• **Aim of the task**: Will you repeat only the lines beginning at the one that mentions "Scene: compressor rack" and ending at the one that mentions "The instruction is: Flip", both of them included, exactly?

• **Data entries**:
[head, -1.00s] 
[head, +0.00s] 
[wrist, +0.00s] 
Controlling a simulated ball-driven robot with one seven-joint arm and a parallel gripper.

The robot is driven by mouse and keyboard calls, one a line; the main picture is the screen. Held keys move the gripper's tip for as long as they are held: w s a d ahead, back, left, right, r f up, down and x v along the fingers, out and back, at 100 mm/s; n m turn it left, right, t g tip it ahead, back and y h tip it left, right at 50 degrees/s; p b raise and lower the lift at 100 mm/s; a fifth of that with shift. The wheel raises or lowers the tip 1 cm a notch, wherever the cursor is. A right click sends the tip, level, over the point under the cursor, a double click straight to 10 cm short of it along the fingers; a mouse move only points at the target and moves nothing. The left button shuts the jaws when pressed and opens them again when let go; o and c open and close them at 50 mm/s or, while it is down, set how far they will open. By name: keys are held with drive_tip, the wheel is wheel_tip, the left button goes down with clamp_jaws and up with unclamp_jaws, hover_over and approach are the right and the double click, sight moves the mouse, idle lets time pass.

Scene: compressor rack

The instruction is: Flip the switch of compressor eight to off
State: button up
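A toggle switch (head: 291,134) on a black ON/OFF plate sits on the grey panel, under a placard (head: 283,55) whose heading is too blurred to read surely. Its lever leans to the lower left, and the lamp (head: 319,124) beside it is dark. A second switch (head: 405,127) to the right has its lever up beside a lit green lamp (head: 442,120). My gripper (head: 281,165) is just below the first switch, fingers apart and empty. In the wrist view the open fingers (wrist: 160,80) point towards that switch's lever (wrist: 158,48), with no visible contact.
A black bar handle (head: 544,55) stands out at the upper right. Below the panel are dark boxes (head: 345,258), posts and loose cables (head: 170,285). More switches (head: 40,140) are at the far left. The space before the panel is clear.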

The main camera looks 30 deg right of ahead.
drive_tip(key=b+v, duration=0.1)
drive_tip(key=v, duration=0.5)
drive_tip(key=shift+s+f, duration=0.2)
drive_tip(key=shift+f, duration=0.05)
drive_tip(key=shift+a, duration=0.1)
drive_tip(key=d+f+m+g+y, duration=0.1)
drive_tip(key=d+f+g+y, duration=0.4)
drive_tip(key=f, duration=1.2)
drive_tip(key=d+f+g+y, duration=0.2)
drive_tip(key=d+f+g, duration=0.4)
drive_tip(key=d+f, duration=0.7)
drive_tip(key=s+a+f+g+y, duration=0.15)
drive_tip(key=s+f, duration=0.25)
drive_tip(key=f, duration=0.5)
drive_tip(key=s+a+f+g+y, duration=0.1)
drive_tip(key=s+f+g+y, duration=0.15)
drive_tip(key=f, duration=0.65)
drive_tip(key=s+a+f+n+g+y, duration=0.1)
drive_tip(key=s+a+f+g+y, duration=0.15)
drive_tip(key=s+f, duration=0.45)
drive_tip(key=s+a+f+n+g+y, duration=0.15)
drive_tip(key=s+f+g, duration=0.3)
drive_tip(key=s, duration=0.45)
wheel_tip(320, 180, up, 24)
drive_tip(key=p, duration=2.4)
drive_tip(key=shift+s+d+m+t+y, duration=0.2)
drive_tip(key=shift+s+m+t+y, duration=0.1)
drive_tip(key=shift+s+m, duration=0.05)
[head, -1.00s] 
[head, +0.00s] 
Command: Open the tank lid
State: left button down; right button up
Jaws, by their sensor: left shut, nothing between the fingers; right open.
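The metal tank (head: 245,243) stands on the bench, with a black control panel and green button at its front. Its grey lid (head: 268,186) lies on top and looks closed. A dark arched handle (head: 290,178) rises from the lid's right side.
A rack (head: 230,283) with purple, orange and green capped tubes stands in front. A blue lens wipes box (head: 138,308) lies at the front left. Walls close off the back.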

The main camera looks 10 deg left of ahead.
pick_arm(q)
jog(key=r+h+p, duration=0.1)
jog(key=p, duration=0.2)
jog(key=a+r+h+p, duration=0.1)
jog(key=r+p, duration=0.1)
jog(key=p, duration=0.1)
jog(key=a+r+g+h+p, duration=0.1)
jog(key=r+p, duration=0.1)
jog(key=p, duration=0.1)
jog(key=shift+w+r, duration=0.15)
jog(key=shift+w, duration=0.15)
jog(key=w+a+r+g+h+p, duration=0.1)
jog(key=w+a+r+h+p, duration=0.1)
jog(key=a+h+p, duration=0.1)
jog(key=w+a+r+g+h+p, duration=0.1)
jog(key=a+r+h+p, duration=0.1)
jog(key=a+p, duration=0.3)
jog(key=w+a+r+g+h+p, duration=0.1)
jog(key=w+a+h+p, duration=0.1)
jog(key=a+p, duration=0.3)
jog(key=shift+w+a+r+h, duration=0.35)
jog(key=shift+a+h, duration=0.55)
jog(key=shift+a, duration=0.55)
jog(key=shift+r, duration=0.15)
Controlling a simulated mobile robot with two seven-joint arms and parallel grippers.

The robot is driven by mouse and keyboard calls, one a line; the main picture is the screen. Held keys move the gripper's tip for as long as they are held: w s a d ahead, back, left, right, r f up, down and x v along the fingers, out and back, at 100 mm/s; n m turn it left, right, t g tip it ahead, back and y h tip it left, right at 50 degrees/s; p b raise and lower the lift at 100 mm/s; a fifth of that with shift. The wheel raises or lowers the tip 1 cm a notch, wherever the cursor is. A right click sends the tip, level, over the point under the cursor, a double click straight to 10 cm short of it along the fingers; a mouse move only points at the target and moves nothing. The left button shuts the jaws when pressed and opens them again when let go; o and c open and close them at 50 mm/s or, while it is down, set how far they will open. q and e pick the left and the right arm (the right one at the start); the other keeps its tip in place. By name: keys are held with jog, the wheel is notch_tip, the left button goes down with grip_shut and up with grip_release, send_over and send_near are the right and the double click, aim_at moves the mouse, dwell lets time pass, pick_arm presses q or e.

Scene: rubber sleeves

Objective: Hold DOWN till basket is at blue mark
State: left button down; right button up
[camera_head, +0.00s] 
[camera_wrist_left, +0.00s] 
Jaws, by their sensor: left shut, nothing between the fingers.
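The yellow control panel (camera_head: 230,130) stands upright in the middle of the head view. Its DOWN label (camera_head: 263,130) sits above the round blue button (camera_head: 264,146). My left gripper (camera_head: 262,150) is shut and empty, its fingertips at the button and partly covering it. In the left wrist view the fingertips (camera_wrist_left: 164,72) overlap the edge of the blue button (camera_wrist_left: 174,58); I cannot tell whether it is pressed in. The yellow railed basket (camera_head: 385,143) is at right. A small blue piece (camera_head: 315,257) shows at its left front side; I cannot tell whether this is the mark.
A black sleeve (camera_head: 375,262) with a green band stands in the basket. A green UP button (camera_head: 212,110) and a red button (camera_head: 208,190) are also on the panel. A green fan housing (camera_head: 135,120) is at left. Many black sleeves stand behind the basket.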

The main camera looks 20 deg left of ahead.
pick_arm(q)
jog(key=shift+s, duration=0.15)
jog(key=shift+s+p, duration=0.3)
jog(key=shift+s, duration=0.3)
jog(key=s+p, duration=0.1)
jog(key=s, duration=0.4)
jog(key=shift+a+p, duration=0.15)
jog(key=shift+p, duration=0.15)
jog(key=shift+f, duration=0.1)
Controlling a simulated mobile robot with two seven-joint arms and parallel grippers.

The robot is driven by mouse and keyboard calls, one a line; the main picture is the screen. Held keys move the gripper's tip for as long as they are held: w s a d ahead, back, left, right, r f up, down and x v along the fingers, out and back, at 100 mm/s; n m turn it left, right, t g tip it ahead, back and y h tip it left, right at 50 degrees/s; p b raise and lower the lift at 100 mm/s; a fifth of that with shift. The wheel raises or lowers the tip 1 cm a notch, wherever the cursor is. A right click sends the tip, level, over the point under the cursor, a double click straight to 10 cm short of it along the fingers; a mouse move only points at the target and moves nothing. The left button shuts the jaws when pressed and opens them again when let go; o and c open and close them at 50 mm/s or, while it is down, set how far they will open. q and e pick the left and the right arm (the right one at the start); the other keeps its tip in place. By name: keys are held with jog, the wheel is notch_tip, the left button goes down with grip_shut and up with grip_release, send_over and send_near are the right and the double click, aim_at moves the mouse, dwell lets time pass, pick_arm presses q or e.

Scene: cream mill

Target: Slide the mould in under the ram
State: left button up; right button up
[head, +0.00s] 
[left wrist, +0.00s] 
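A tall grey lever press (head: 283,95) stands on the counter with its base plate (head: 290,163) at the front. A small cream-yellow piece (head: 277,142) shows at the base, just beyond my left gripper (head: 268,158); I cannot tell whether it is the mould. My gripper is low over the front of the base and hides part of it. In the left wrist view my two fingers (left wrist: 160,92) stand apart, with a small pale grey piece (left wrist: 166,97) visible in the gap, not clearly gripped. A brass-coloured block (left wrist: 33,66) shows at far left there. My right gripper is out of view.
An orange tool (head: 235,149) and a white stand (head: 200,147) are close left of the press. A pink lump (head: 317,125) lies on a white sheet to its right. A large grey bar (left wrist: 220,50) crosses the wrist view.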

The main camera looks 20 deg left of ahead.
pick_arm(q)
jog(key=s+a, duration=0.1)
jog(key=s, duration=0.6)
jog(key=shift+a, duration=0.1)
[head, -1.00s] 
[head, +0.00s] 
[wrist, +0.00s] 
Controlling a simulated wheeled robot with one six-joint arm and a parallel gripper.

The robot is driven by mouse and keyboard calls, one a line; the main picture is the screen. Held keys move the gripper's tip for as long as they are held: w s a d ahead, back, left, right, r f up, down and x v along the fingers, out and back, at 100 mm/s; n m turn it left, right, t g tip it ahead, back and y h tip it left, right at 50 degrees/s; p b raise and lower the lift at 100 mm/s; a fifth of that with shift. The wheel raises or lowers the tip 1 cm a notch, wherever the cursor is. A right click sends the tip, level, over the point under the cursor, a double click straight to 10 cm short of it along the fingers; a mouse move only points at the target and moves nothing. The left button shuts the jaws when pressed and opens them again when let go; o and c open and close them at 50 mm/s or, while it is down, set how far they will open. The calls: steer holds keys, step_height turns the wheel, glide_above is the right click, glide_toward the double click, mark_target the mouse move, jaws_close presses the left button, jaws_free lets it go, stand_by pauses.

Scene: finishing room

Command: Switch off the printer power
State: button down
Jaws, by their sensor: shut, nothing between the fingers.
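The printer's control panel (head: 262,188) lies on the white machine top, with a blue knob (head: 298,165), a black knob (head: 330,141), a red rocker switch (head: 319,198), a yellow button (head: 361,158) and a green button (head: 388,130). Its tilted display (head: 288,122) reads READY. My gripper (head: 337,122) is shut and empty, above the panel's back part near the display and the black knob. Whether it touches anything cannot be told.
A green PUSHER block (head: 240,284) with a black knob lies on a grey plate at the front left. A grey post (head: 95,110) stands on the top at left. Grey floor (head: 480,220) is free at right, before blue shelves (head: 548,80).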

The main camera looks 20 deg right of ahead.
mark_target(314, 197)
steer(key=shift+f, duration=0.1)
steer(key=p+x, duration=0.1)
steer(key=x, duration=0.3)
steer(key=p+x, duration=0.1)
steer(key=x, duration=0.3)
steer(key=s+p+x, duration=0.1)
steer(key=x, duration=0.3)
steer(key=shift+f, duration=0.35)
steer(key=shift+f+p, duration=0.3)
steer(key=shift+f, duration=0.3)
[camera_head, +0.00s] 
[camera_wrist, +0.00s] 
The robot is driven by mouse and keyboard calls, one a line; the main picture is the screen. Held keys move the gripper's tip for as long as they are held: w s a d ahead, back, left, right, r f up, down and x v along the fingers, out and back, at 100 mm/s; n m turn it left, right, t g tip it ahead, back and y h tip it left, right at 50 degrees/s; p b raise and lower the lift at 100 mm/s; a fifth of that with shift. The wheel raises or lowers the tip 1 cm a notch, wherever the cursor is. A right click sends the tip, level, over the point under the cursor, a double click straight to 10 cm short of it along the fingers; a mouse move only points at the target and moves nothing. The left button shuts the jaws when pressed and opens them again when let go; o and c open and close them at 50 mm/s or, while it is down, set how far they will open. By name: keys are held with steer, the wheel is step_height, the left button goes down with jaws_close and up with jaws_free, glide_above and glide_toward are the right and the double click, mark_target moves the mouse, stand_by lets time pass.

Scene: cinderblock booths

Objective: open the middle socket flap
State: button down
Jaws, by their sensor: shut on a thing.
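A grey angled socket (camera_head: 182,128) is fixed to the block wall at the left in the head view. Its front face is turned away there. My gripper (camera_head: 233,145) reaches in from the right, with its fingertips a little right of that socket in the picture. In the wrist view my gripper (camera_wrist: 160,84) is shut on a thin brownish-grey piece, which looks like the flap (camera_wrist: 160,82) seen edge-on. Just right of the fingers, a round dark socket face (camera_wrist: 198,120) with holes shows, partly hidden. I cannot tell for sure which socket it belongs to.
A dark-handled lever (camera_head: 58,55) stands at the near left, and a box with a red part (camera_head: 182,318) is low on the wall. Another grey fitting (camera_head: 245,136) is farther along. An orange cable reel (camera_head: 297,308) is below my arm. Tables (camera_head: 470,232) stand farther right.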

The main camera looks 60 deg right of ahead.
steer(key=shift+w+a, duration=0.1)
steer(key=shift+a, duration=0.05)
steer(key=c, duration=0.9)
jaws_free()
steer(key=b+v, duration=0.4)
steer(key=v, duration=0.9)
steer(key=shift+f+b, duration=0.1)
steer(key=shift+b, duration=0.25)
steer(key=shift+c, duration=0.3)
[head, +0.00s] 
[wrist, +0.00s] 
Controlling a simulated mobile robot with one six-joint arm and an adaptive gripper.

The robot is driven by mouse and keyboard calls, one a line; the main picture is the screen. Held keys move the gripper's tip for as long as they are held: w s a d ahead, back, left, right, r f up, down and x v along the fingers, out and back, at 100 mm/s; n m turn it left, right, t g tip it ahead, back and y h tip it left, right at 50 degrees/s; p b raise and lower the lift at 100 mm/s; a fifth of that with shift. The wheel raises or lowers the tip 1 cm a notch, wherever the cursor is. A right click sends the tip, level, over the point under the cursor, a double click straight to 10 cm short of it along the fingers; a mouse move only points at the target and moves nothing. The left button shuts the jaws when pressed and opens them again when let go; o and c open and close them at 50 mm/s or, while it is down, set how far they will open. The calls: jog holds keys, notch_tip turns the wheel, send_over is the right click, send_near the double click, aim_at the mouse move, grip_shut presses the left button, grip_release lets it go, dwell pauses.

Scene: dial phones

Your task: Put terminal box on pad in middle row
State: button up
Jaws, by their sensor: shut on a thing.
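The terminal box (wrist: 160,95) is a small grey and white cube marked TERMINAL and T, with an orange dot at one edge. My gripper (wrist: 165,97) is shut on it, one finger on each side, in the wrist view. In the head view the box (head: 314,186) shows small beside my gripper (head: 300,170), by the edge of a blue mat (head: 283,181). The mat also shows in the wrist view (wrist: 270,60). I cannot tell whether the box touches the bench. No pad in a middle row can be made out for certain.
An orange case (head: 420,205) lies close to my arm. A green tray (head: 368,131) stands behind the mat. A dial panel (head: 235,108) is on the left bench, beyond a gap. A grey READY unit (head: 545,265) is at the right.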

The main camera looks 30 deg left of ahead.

• **The solution**:
Scene: compressor rack

The instruction is: Flip the switch of compressor eight to off

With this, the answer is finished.